Interview by Vanessa McMahon

‘Epilogue’ summary: “The requiem of a common journey composed by the heroes themselves: Hayuta and Berl, an Israeli elderly couple, the last of the Romantics, fail to adjust to the modern age. They live in a small appartment, surrounded by memorabilia – the remains of a lifetime. They stand for a generation of intellectuals who dreamed of better days. The society they live in will soon collapse – and so will their aging bodies. Alienated and miserable, they feel detached from an ever-changing world. A touching portrait of an era, filmed in a delicate fashion, demonstrating excellence in the use of the language of the medium. The couple’s journey towards the end brings to the fore virtues and morals undermined by rapid social changes.” Anonymous.

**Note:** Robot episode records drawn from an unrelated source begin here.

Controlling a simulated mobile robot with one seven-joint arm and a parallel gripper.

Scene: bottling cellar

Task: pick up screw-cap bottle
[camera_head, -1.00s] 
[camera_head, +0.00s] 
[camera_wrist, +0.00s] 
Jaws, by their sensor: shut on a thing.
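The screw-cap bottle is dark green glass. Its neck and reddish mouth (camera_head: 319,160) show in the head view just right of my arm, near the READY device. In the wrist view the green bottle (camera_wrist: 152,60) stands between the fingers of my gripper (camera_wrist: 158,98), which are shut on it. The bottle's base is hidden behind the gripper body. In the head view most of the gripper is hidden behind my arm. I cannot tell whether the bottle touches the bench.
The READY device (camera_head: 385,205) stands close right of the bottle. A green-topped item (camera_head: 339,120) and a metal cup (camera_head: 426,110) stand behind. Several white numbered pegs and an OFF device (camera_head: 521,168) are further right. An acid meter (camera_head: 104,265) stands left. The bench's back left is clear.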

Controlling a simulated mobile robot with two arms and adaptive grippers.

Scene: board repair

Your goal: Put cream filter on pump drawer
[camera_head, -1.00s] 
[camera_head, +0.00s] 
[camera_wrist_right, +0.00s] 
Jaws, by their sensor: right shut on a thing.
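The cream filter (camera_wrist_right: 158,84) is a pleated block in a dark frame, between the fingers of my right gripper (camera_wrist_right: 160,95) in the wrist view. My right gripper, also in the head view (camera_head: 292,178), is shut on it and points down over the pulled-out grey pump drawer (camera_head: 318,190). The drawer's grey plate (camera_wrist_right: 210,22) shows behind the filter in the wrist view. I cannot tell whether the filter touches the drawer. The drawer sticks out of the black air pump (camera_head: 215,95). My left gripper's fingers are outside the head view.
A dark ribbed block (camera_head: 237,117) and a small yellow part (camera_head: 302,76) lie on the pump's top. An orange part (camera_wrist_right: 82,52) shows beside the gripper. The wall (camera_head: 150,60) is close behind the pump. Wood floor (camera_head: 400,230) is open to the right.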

Filmography Selected 2006 Pouring Sun (short) 2007 Reds (short) 2008 Ruin (short) 2008 Lands (short) 2012 Epilogue

Biography A director and scriptwriter, he grewup in Rishon Lezion, Israel. At the age of 18 he got involved in “Ha Noar Haoved Ve Halomed,” a socialist youth movement. At 25 he left the movement and moved to Jerusalem, where he worked as a social-financial journalist at Kol Ha’ir magazine. Later on he worked at Tel Aviv’s Ha’ir magazine. Two years later he joined the TV program “Uvda” (the Israeli equivalent of “60 Minutes”) as a journalist and worked for Ma’ariv– one of the largest daily newspapers in Israel. He is a graduate of the Film & Television Department at Tel Aviv University. His first short film, Reds, won the first prize for Best Drama at the Jerusalem Film Festival 2007. Epilogue is his first feature film.